How to using DLA gracefully with Int8 in TRT8

oPlusss · March 2, 2022, 3:47am

Hi

After I read the topic " Explicit vs Implicit Quantization", I think explicitly quantized is better than implicitly quantized. But I also found a description that says " DLA does not support Explicit Quantization" in the doc of TRT8. Does it mean int8 inference acceleration with DLA is only possible in implicitly quantized?

NVES · March 2, 2022, 4:07am

Hi,
Please check the below links, as they might answer your concerns.

Thanks!

oPlusss · March 4, 2022, 6:25am

Hi,
In implicit precision, only single dynamic range can be set in ITensor. Does it mean that TRT can’t use DLA with per channel quantization? And can I simulate the per channel quantization by IScaleLayer ?

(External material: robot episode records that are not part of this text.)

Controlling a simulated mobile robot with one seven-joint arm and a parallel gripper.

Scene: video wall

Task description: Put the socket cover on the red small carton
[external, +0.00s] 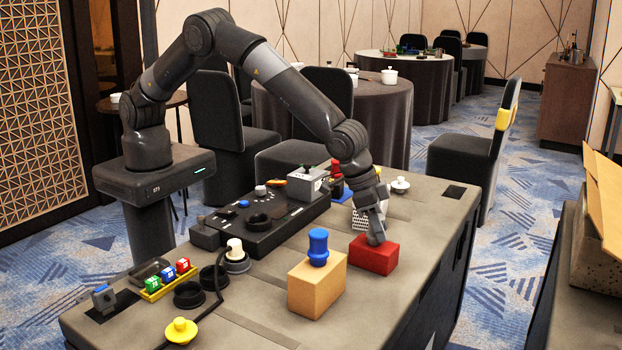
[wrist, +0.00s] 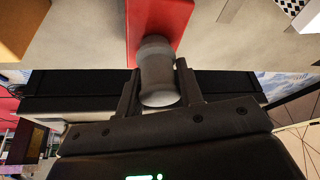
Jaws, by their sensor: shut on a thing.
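The red small carton (external: 374,258) stands near the right edge of the table. It also shows at the top of the wrist view (wrist: 172,12). My gripper (external: 375,236) points down at the top of this carton. In the wrist view, my gripper's fingers (wrist: 159,88) are shut on a grey, rounded, cylindrical piece, seemingly the socket cover (wrist: 158,66). The piece overlaps the red carton in that view. Whether it touches the carton's top cannot be told. In the external view my fingers mostly hide the piece.
A tan box (external: 316,288) with a blue knobbed piece (external: 318,247) on top stands left of the red carton. A yellow knob (external: 181,331), a yellow tray (external: 166,283) of small blocks and a black console (external: 262,222) are further left. The front right tabletop is clear.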

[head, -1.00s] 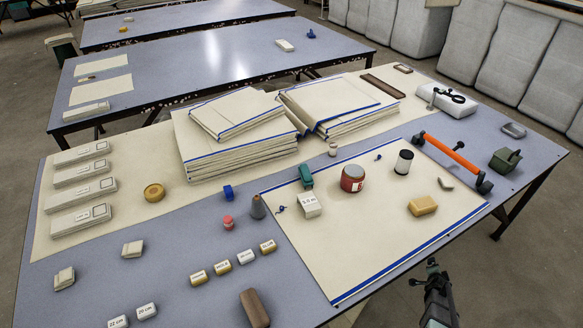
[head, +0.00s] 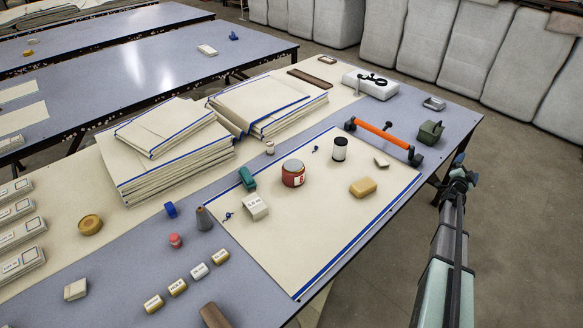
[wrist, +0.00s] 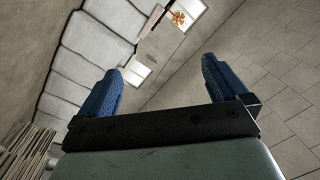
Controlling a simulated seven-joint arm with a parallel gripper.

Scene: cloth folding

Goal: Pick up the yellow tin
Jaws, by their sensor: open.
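The yellow tin (head: 90,224) is a low, round, mustard-yellow thing at the left of the head view. My gripper (head: 464,168) is at the right of the head view, beyond the table's right edge and far from the tin. In the wrist view its two blue fingers (wrist: 160,85) are wide apart with nothing between them. The tin is not in the wrist view, which shows floor, wall and pale padded blocks.
A red-labelled tin (head: 293,173), a yellowish block (head: 362,187) and an orange-handled tool (head: 383,138) lie on or near the cream cloth (head: 340,225). A grey cone (head: 204,219) and small labelled blocks lie nearer the tin.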

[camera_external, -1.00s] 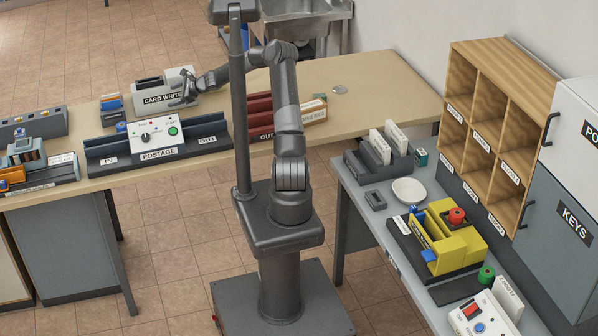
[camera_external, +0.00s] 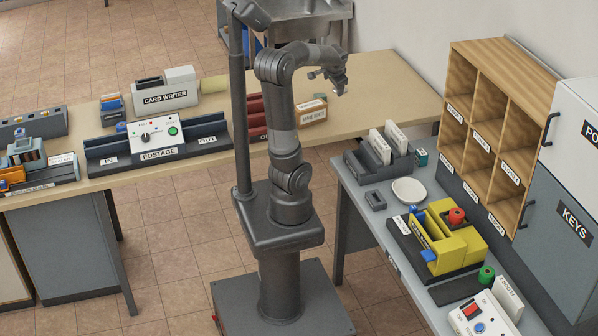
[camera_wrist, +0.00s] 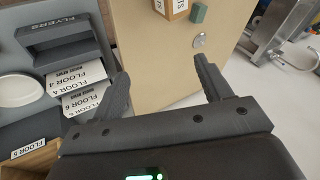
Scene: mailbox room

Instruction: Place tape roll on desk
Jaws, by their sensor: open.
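My gripper (camera_external: 339,84) is high over the right part of the wooden desk (camera_external: 385,90). In the wrist view my gripper (camera_wrist: 162,67) is open, with nothing between its two fingers. A green roll-like piece (camera_external: 486,275) stands on the grey side desk (camera_external: 395,270). A red round piece (camera_external: 456,216) sits on a yellow holder (camera_external: 470,243) there. I cannot tell for sure which is the tape roll.
A dark sorter with white cards (camera_external: 380,158), a white bowl (camera_external: 409,190) and wooden pigeonholes (camera_external: 490,120) are at the right. The card writer (camera_external: 166,92) and postage unit (camera_external: 158,140) are on the wooden desk's left part. Its right part has free room.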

oPlusss · March 4, 2022, 6:32am

@spolisetty please help me

spolisetty · March 23, 2022, 5:34am

Hi,

If using calibration, TensorRT only supports PTQ i.e. per-tensor quantization i.e. single scale activation and per-channel scale for weights. For operations such as conv, deconv, and fc, TRT computes per-channel kernel scales using a single scale from input activation, per-channel scale from weight, and a single scale from output activation.
If using QDQ ops, TRT does support both PTQ and PCQ (per-channel quantization).

Also, DLA does not support QDQ ops yet.

Thank you.

slimwangyue · December 20, 2023, 8:00pm

Is there a plan to support explicit quantization, AKA QDQ, shortly? My model needs to do quantization aware training (QDQ) to maintain the accuracy.